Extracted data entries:

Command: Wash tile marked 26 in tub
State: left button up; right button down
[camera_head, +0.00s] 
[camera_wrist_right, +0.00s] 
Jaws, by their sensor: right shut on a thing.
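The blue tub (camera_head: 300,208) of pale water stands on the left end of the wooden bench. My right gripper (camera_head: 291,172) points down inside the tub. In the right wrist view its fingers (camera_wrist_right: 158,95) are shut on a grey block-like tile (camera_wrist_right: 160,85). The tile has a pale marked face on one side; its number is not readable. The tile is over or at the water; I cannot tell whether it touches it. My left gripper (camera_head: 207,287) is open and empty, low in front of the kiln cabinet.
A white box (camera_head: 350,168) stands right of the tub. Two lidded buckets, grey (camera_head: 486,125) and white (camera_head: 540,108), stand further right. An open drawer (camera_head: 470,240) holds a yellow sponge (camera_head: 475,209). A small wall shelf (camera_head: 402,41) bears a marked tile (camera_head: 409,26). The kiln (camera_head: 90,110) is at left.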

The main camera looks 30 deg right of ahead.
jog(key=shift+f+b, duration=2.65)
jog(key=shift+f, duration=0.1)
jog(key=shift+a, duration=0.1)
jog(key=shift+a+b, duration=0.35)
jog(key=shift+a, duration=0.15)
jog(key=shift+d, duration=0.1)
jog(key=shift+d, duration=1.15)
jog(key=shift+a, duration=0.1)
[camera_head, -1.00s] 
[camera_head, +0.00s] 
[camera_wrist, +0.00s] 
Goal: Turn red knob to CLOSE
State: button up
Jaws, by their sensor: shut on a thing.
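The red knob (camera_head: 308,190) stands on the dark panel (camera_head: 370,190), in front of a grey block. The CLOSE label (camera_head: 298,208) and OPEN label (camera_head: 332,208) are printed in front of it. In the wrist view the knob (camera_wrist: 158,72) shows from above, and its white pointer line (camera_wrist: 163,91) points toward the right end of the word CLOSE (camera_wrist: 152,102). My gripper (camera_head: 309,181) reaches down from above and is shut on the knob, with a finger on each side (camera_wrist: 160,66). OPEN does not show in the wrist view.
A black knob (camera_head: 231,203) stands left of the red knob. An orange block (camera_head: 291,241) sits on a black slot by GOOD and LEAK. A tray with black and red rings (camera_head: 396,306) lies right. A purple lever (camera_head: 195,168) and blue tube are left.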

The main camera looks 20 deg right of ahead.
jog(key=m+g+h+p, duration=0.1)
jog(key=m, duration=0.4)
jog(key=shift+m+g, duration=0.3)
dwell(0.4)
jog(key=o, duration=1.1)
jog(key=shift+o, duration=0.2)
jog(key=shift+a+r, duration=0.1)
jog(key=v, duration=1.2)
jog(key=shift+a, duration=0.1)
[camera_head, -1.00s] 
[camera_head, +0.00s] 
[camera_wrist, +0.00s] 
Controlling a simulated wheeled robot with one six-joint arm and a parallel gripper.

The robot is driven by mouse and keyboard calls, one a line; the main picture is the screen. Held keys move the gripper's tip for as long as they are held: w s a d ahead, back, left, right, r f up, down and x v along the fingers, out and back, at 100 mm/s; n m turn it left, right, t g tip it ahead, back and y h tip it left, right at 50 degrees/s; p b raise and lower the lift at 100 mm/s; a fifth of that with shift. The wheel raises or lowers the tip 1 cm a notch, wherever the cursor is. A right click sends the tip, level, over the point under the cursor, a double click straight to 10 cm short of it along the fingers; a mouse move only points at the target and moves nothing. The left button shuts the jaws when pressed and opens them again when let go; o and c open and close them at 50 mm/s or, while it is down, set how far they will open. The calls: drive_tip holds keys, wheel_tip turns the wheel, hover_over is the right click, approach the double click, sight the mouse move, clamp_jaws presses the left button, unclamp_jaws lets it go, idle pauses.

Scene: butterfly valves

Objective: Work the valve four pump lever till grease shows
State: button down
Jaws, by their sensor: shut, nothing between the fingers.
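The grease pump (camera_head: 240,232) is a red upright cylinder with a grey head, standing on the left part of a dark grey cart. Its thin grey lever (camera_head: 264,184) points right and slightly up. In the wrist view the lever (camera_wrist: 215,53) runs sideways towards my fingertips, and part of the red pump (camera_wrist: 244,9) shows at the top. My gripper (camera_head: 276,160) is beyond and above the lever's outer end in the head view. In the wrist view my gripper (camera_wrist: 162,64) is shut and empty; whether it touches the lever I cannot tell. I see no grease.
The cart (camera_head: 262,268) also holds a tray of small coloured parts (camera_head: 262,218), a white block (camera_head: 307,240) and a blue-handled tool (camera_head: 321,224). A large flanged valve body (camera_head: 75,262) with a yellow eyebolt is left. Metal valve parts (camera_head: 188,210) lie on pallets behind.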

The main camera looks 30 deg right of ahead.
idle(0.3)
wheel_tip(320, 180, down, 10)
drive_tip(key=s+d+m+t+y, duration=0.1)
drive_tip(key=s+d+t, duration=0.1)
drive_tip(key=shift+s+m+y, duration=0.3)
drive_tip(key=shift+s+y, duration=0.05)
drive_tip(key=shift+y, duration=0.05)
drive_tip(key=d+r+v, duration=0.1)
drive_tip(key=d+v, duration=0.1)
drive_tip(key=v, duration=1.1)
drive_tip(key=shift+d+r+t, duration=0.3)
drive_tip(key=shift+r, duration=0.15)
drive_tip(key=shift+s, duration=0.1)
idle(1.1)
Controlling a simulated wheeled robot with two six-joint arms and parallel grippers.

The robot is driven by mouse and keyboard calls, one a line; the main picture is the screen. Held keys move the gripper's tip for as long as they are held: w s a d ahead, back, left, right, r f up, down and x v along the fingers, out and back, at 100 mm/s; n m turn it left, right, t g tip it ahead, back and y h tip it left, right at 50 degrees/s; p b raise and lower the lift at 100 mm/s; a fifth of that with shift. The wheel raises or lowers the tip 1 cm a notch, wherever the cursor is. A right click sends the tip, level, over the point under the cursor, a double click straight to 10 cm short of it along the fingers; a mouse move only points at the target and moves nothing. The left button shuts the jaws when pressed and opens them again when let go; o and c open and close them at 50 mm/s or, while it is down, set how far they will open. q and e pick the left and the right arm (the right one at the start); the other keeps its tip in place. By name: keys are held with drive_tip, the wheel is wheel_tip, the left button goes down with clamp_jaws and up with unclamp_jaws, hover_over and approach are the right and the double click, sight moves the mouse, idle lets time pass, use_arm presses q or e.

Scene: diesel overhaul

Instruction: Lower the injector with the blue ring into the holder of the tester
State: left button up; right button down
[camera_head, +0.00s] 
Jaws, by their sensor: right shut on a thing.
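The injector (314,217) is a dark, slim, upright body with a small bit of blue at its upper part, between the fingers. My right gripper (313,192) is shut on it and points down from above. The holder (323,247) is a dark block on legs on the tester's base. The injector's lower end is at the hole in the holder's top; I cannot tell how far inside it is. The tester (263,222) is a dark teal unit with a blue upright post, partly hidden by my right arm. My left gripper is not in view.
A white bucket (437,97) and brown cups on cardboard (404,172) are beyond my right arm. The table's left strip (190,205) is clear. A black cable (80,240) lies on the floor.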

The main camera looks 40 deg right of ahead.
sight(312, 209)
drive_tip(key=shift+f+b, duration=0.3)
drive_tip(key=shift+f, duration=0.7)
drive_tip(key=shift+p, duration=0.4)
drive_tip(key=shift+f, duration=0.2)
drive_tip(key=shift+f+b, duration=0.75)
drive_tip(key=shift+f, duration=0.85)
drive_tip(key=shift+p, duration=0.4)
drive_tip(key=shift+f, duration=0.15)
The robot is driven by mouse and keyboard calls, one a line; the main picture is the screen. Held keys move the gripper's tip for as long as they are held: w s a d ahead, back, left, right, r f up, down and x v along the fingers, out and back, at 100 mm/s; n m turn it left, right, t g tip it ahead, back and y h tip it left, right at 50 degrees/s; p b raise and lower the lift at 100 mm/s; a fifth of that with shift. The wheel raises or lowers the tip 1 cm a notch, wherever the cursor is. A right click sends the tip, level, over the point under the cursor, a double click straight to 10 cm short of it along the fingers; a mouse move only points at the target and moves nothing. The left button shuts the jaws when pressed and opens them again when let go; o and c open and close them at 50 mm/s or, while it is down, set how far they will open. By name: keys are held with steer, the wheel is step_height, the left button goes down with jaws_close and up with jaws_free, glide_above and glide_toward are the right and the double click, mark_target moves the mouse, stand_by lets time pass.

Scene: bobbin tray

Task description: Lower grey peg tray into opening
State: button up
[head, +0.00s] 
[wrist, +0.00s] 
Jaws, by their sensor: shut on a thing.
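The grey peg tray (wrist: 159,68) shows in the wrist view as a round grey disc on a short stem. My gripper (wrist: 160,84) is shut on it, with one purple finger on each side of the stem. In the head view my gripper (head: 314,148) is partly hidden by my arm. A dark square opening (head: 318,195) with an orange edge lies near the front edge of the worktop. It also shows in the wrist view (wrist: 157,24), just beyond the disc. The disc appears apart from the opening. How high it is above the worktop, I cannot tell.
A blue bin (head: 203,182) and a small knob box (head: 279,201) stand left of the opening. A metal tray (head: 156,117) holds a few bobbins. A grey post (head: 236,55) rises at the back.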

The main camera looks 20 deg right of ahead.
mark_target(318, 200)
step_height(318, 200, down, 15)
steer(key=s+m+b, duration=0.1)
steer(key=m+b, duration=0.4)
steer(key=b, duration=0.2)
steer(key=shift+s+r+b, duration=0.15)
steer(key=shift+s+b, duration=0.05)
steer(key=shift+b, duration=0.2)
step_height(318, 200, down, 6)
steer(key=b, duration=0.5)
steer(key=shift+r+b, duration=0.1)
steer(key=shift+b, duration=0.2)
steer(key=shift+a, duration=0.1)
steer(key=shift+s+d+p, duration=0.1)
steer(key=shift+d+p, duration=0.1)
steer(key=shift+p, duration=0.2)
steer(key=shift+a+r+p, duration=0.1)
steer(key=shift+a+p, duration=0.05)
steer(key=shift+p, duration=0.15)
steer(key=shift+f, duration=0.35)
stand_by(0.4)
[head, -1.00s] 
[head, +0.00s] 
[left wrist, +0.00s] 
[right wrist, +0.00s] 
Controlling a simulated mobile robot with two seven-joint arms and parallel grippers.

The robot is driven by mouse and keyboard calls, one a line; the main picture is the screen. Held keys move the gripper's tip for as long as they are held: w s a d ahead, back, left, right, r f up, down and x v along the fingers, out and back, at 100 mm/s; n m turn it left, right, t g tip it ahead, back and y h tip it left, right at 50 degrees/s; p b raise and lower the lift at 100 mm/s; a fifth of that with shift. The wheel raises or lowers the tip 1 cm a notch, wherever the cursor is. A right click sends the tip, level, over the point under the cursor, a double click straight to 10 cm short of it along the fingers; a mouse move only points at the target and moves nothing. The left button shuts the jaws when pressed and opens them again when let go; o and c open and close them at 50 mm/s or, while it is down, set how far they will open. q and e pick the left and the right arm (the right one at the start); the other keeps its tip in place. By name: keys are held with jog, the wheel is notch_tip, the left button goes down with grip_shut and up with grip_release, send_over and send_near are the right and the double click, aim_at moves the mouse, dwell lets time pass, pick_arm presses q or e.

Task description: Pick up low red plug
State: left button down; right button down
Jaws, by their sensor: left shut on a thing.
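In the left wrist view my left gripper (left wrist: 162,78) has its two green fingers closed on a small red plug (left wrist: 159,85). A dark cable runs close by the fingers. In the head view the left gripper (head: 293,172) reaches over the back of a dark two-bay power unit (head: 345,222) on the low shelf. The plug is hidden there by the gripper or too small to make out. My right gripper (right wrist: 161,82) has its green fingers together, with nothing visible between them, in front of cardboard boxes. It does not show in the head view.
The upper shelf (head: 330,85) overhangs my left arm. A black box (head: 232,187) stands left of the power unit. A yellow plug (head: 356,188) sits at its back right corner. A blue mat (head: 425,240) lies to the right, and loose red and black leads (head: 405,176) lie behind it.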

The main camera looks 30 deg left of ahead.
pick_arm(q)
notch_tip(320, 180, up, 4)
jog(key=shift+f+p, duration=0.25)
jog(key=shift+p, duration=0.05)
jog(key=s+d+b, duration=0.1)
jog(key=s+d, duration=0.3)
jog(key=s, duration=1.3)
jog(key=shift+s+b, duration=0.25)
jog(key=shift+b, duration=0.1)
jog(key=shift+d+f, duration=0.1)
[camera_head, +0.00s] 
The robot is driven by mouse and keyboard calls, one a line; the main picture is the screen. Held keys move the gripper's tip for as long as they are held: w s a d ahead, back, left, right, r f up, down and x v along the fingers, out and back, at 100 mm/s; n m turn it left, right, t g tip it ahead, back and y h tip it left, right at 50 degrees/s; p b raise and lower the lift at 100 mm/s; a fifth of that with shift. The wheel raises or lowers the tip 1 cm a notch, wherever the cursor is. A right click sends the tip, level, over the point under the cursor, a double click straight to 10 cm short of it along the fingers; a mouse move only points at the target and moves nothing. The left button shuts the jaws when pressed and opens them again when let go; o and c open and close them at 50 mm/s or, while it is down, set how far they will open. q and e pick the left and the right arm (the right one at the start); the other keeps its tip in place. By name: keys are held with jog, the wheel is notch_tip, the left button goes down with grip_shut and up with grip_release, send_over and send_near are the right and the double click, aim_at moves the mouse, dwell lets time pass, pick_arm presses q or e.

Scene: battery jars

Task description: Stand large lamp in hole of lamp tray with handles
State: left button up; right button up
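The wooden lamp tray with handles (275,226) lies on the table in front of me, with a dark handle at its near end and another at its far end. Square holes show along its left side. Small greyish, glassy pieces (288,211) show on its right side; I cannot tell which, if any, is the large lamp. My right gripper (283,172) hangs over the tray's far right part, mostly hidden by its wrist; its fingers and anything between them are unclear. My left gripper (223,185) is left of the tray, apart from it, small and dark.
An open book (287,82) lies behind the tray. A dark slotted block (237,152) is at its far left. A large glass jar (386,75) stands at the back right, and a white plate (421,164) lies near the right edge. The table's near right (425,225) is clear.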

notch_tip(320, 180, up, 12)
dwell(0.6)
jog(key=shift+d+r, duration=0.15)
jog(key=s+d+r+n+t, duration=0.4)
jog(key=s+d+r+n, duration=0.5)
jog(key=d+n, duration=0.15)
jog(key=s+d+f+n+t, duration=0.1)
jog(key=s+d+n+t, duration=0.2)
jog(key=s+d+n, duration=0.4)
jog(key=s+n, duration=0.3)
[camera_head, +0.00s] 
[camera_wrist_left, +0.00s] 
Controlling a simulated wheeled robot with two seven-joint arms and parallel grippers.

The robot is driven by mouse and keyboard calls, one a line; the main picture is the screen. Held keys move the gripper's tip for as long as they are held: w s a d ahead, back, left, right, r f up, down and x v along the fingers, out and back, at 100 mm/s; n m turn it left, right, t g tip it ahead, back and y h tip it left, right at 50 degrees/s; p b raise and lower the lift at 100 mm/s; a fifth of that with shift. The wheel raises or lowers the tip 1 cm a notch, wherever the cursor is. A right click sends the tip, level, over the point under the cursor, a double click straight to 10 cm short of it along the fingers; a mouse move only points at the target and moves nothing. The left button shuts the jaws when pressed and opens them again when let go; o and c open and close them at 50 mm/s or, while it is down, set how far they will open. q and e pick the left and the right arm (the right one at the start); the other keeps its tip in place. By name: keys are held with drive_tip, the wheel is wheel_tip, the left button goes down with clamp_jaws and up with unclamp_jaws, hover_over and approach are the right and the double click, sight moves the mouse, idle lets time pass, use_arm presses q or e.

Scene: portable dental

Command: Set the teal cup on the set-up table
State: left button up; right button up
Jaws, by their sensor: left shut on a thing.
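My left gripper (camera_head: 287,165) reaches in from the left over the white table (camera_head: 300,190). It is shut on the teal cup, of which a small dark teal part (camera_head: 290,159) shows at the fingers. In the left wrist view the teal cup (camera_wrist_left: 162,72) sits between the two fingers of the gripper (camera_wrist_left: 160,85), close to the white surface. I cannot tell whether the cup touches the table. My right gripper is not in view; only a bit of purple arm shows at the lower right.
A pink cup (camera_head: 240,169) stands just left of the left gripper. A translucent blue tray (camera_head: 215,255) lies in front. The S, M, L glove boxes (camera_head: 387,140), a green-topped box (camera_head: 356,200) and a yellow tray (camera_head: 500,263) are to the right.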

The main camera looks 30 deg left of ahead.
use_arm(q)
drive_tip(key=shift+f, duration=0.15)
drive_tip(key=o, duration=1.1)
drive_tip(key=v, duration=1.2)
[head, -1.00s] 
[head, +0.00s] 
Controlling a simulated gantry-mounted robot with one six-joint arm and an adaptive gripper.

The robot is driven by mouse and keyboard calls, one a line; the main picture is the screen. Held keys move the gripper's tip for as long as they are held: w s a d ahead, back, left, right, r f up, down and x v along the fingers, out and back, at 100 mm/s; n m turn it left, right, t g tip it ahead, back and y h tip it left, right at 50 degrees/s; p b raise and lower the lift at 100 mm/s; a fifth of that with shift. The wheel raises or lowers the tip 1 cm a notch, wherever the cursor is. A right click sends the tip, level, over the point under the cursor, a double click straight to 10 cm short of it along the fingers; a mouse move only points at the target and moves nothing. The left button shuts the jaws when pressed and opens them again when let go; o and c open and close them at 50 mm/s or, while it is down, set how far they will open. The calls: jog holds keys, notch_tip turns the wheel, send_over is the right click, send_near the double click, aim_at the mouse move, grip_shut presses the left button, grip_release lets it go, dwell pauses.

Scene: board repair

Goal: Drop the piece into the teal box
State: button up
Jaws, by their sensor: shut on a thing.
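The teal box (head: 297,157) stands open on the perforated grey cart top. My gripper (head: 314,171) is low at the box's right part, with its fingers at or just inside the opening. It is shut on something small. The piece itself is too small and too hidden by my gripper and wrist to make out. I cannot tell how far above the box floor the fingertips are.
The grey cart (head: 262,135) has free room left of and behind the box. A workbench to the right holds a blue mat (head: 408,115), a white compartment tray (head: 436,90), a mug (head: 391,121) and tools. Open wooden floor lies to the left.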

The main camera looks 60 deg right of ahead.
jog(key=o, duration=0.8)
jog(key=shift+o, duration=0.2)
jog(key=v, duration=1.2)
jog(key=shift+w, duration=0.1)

→ GIVEN EXERCISE
Select every line in the material above where the string "seven" occurs, and copy it.

→ COMPLETE RESPONSE
Controlling a simulated mobile robot with two seven-joint arms and parallel grippers.
Controlling a simulated wheeled robot with two seven-joint arms and parallel grippers.

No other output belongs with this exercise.